Quiet and noisey sun...


Bob
 

> -----Original Message-----
> From: Bill Ress [mailto:bill at hsmicrowave.com] 
> Sent: Sunday, September 10, 2006 4:40 PM
> To: bruninga at usna.edu; Amsat-bb at amsat.org
> Subject: RE: [amsat-bb] 10m band kibitzing
> 
> Hi Bob,
> 
> I am tried to get 10 metres looked at again by the AMSAT team
but my
> comments have gone unanswered. I have also tried to query 
> Peter to get an
> understanding why 29 MHz was dropped on P3E but no answer 
> there either.
> 
> I can assume that antenna size is the big negative but I have
been
> researching and doing some preliminary experimentation on 
> ferrite loaded
> loops and dipoles for 28 MHz with some encouraging results so
far. It
> appears that a ferrite loaded receiving dipole can have a 
> gain of -12 to -8
> dBi (yes a loss!) but given the frequency (lower path loss)
and the
> availability of high power on the ground (almost all HF 
> transceivers have
> 100+ watts Pout) my calculations show a nice link can be
established.
> 
> Perhaps the biggest plus is that a satellite receiver at 29 
> Mhz looks down
> on a world wide frequency allocation void of those pesky 
> WiFi's, cordless
> phones, CCTV's etc. and no one is predicting it will be taken 
> away from us.
> 
> Speaking of allocations being taken away, I just can't fathom 
> the AMSAT
> decision to drop L-Band up because of the "Galileo Affair." 
> Now that's a
> decision based on "crystal ball engineering" and not fact. 
> I've even read
> that if Galileo ever was launched - and that appears in the 
> latest press to
> be questionable" the US "would has threatened to shoot them
down!"
> 
> Regards...Bill - N6GHz
> 
> -----Original Message-----
> From: amsat-bb-bounces at amsat.org
[mailto:amsat-bb-bounces at amsat.org]On
> Behalf Of Robert Bruninga
> Sent: Sunday, September 10, 2006 9:18 AM
> To: Amsat-bb at amsat.org
> Subject: [amsat-bb] 10m band kibitzing
> 
> 
> > In the San Diego meeting, there was discussion about using
> > the V, U, L, S, C and X bands. The spacecaft is too small
> > for a decent HF antenna...
> 
> I hate to suggest this low tech approach, but we do have
plenty
> of uplink bandwidth in the 10 meter band if we could find a
way
> to use it.  I know that most of the future thinking AMSAT
> engineers abhor this idea.... But it is still something to
think
> about.
> 
> While an HF -gain- antenna cannot fit on a HEO satellite, a
> simple 10m dipole could be deployed...  The main advantage is
> the users can use high power on the  uplink.
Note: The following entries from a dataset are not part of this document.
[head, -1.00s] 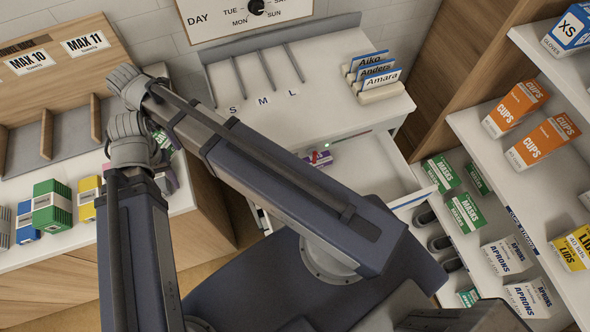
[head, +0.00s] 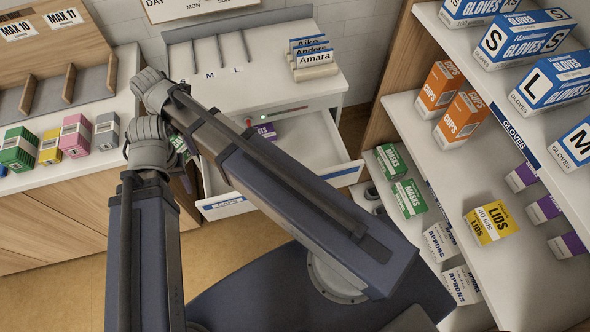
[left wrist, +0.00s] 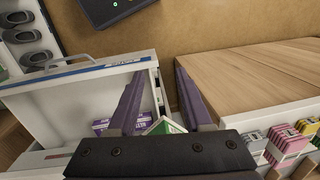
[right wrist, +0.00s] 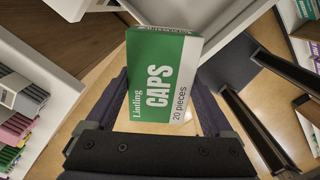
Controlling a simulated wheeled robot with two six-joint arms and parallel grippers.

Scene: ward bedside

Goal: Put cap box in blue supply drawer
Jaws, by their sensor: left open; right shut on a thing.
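The green and white cap box (right wrist: 160,75), marked CAPS, is between the fingers of my right gripper (right wrist: 163,78), which is shut on it. An open white drawer (head: 300,140) with blue on its front shows in the head view; its blue label (head: 230,203) seems to read CAPS. A purple-and-white box (head: 265,131) lies in it. The drawer front (left wrist: 85,75) also shows in the left wrist view. My left gripper (left wrist: 158,75) is open; a green and white box (left wrist: 165,126) shows partly behind its base. In the head view my wrists hide both sets of fingertips.
Shelves at the right hold glove boxes (head: 550,85), orange cup boxes (head: 460,118) and a yellow lids box (head: 491,222). Small coloured boxes (head: 50,147) stand on the left counter. Name cards (head: 312,57) stand on the cabinet top. Floor shows between counter and drawer.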

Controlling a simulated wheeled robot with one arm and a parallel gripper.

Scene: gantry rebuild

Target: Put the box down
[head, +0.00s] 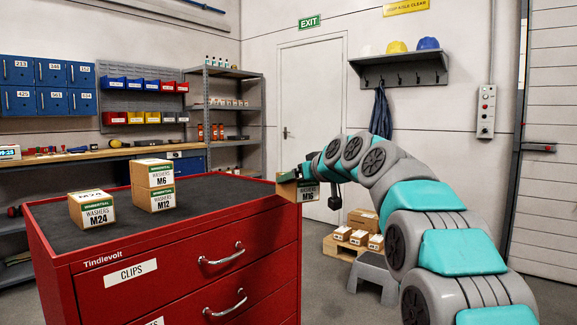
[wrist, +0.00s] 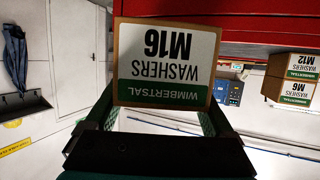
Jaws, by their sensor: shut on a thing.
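The M16 washers box (head: 298,191), brown with a white and green label, is in my gripper (head: 309,170) at the right edge of the red cabinet (head: 180,252). In the wrist view the M16 box (wrist: 166,55) shows upside down between the two fingers of my gripper (wrist: 162,112). The cabinet has a dark top mat (head: 215,196). The box overlaps the cabinet's right corner in the head view; I cannot tell whether it touches the cabinet.
On the cabinet's left part stand an M24 box (head: 92,212) and an M6 box (head: 152,174) on top of an M12 box (head: 153,198). The mat's middle and right are clear. A grey step stool (head: 375,276) and a pallet with boxes (head: 345,247) stand on the floor beyond.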

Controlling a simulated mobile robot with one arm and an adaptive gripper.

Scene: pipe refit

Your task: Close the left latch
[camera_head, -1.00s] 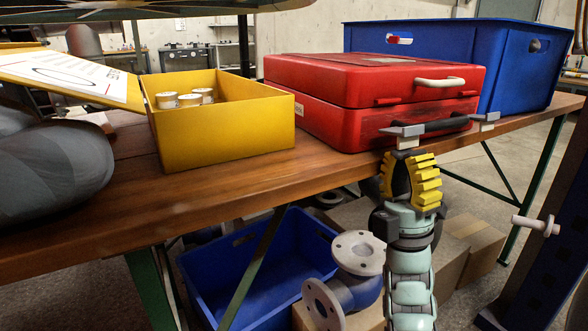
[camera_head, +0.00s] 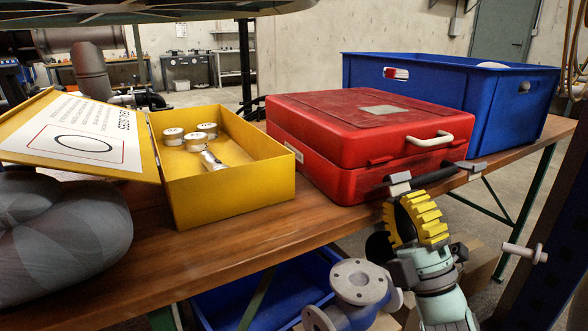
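The red case (camera_head: 335,130) lies shut on the wooden bench, with a cream handle (camera_head: 430,139) on its front. The left latch (camera_head: 381,160) is a small red tab at the lid seam, left of the handle. It seems to stick out, but it is too small to tell its exact position. My gripper (camera_head: 437,174) is in front of the case, just below the latch level. Its two grey fingertips are wide apart with nothing between them. The left fingertip is just below and right of the left latch; I cannot tell whether they touch.
A yellow open box (camera_head: 235,195) with white-lidded jars stands left of the case. A blue crate (camera_head: 520,95) stands behind it to the right. The bench (camera_head: 275,236) is bare along its front edge. Flanged pipe parts (camera_head: 359,282) and a blue bin lie below.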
> Lets assume users with a 500W transmitter and the link
equation:
> 
> PR = PT + GT + GR -LI - LS
> 
> PT - power transmitted on the ground is say 500W = 57 dBm
> 
> GT - Gain of transmitter Ant is say 6 dB?  (3 element beam)
> 
> GR - Gain of satellite receive antenna is 0 dB?
> 
> LI - is say 3 dB to cover all losses in the system
> 
> LS - is (4Pi*R/wavelength) squared = -154 dB
> 
> PR - is then 57+6+0-3-154 = -94 dBm
> 
> That is a pretty strong signal, but it is the Signal to Noise
> ratio that counts.  And the problem is the GALACTIC AND other
> NOISE...  It's just as high up there as it is here, and  That
> can be as high as 20 dB ??? Over the noise floor of the
> satellite receiver? (someone more knowledgible here please
fill
> this in.).  If it is 20 dB of galactic noise, then the
receiver
> noise floor might be more like -105dbM and now we just barely
> have a 10 dB margin over noise.
> 
> I just don't know whether it is worth doing.  We had hopped
that
> the HF uplink on PCSAT2 would have given us good info.  But
the
> transponder failed and so we still have no experience with 10m
> uplinks.  It would be nice to do some more expermeintating
with
> the 10m uplink receiver on AO-51 some time...
> 
> But one thing is certain, NO ONE is targeting the 10m band for
> consumer electroncis devices other than all the ILLEGAL CB
> operations.  I just don't know how bad that is.  In the solar
> max, it will probably be a ZOO!!!  But maybe they will stay
down
> at 27 MHz and leave 10m alone.  Especially if we go after the
> 10m interlopers with a vengence...
> 
> Maybe just like HAM radio, the "HF-ers" are finding it easier
to
> just play on the internet than mess with all that "RF"
stuff...
> 
> Just babbling and thinking out loud.